Now it’s 2022, and while this article is a little late to be updated from my 2015 post, inflation has been on the rise. The Federal Reserve has announced its intentions to reduce its balance sheet, and raise rates, and the NASDAQ 100 index is down around 20% from its all-time highs.
Regardless, many start-ups may have not yet felt any pain or yet gone to seek additional capital in what may be difficult times.
Here are my Six (updated) steps to surviving a startup tech bubble.
- Get Profitable
- Cash (and Credit) are King
- Redefine Success
- Calibrate Expectations to the Market
- Team Alignment More Important Than Ever
- Know Thy Customer
When the economy suffers, and investor risk tightens, so do the GPs who invest in these funds. Your investors will either have difficulty raising new money or may raise their investment criteria.
Sure, your investors said ‘grow-big, fast’. You ran at a loss to gain share and customers and grow top-line metrics.

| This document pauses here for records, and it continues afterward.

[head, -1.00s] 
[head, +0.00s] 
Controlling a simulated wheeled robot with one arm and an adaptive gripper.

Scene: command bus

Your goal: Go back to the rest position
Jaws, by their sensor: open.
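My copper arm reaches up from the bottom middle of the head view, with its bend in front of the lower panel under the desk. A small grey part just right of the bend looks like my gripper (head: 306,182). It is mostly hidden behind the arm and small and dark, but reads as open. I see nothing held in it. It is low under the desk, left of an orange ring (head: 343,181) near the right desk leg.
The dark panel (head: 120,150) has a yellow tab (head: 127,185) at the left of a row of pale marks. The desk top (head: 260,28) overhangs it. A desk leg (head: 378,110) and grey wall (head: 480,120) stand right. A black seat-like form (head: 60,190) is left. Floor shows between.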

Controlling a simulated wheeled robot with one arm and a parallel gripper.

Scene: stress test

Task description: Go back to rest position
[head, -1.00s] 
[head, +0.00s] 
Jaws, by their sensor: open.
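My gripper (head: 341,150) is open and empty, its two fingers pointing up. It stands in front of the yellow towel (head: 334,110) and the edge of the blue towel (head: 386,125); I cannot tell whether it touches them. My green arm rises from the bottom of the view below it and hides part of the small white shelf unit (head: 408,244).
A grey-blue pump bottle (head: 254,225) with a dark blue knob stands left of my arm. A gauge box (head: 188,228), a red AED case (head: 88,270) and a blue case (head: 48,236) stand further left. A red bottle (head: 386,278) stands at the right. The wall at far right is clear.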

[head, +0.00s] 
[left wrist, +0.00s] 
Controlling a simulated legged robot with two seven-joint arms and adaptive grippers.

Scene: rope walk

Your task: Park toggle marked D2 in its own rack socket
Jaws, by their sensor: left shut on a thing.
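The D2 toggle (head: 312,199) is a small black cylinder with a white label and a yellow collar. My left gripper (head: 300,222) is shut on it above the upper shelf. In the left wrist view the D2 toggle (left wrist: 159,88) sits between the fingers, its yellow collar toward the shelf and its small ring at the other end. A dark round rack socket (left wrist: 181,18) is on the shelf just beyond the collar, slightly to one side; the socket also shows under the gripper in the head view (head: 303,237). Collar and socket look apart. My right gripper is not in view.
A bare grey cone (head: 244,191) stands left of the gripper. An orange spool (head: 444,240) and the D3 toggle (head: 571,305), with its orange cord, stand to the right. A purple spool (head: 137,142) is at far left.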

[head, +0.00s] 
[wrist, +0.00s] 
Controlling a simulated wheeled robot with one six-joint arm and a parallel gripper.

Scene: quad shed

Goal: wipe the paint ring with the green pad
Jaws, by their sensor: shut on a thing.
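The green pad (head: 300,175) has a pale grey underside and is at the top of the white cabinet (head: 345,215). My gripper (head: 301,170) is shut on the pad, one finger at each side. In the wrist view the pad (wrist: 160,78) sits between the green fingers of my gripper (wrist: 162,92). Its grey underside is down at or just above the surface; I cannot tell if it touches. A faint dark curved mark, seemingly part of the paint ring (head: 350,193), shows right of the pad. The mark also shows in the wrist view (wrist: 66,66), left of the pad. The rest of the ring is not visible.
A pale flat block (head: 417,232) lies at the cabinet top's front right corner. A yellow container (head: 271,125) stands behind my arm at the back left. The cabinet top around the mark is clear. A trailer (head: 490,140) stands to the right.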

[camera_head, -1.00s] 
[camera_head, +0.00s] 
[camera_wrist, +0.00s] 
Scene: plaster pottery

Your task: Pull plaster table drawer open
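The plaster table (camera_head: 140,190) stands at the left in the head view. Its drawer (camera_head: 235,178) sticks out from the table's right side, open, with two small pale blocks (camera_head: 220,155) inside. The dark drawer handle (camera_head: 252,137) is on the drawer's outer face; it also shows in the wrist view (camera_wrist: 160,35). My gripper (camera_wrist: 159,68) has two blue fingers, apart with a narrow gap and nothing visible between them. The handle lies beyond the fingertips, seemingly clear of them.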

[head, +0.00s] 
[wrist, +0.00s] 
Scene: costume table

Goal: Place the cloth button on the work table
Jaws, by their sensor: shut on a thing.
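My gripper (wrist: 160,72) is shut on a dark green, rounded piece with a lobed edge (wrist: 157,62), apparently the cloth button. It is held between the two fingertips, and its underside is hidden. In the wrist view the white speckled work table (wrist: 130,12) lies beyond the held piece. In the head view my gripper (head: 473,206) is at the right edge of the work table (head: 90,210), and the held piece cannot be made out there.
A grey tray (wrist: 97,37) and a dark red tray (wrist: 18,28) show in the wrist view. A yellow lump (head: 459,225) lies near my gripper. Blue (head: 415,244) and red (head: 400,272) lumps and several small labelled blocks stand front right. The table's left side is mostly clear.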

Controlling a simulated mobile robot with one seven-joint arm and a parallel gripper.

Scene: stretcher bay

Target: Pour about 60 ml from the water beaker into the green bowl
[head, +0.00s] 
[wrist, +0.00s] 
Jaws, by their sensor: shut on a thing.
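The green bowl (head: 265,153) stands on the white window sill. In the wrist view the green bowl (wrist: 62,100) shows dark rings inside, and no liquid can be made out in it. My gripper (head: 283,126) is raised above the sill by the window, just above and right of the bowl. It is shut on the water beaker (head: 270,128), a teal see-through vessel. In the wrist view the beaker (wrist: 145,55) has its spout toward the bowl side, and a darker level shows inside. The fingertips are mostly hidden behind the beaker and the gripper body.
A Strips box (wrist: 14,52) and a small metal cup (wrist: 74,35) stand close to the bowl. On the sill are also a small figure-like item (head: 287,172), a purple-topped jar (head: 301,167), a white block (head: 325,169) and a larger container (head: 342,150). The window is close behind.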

That was low-risk when your investors stroked big checks to you to back your growth and you had leverage.
There’s no better way to not worry about investor follow-on investments than to buckle down, fine a way to break-even or better, and ensure your company can survive to fight another day.
Cash (and credit) are King
In inflationary circumstances, that is even more important as manufacturing and other companies that hold inventory have incentives to pre-purchase commodities and components to ensure supply chain stability and capture lower costs in a rising cost environment.
Manufacturing companies are especially dependent on sources of credit to float their operations and inventory. In a declining economic environment, banks are likely to increase their lending standards, raise rates and be very stingy. Make sure you have all the credit you need BEFORE the economy turns and banks turn off the credit spigot.
This is related to becoming profitable, but the economic climate has changed. “Grow big fast” may no longer be an appropriate strategy. The IPO window may be closed for the foreseeable future and acquisition at a desirable valuation may not be in the cards.
This can impact company morale at all levels, including within the leadership team.